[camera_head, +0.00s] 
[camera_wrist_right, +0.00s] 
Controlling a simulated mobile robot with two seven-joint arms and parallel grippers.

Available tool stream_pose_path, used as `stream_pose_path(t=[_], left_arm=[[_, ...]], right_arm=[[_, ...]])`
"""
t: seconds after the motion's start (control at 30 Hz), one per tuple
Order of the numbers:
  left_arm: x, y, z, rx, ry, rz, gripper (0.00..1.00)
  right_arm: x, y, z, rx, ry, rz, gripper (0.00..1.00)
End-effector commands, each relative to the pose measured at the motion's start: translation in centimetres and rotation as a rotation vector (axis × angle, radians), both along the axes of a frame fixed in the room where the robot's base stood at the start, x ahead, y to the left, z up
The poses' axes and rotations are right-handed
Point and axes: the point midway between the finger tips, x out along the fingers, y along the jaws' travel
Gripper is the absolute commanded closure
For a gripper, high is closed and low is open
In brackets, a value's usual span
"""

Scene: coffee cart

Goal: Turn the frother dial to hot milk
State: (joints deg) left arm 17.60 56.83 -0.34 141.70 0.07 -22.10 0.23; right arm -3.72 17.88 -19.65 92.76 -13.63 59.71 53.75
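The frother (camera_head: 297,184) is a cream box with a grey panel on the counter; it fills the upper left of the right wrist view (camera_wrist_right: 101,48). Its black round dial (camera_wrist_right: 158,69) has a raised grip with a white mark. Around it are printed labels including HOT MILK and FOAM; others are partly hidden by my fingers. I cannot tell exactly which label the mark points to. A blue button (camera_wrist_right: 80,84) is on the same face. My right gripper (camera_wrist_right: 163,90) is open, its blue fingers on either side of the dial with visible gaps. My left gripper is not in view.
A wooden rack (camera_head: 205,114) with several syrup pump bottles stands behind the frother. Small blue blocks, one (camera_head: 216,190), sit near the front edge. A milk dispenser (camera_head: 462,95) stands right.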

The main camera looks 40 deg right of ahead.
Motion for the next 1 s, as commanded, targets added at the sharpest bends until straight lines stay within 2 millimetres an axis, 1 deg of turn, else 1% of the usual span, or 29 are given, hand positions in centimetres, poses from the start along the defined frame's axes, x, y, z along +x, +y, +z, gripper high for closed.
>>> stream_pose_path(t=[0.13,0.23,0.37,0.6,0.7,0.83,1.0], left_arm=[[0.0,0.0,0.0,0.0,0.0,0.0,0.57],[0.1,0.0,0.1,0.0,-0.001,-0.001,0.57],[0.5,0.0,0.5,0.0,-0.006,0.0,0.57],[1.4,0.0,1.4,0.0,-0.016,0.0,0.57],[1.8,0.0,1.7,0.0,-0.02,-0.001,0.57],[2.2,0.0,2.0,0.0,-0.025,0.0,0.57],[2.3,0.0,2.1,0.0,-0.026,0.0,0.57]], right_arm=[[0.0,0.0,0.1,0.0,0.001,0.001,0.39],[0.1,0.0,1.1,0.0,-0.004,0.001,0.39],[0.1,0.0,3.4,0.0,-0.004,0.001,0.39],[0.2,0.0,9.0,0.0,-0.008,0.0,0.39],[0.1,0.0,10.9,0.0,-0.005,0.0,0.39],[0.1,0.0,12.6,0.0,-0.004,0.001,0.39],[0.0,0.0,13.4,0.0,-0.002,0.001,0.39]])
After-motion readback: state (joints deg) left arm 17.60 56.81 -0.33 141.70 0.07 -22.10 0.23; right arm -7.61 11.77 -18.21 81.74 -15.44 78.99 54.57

_ _ _ _

EXERCISE PROMPT:
Above are some lines. Repeat exactly, and only, those from the line that has "Order of the" through the line that has "Scene: coffee cart".

RESPONSE TO THE TASK:
Order of the numbers:
  left_arm: x, y, z, rx, ry, rz, gripper (0.00..1.00)
  right_arm: x, y, z, rx, ry, rz, gripper (0.00..1.00)
End-effector commands, each relative to the pose measured at the motion's start: translation in centimetres and rotation as a rotation vector (axis × angle, radians), both along the axes of a frame fixed in the room where the robot's base stood at the start, x ahead, y to the left, z up
The poses' axes and rotations are right-handed
Point and axes: the point midway between the finger tips, x out along the fingers, y along the jaws' travel
Gripper is the absolute commanded closure
For a gripper, high is closed and low is open
In brackets, a value's usual span
"""

Scene: coffee cart

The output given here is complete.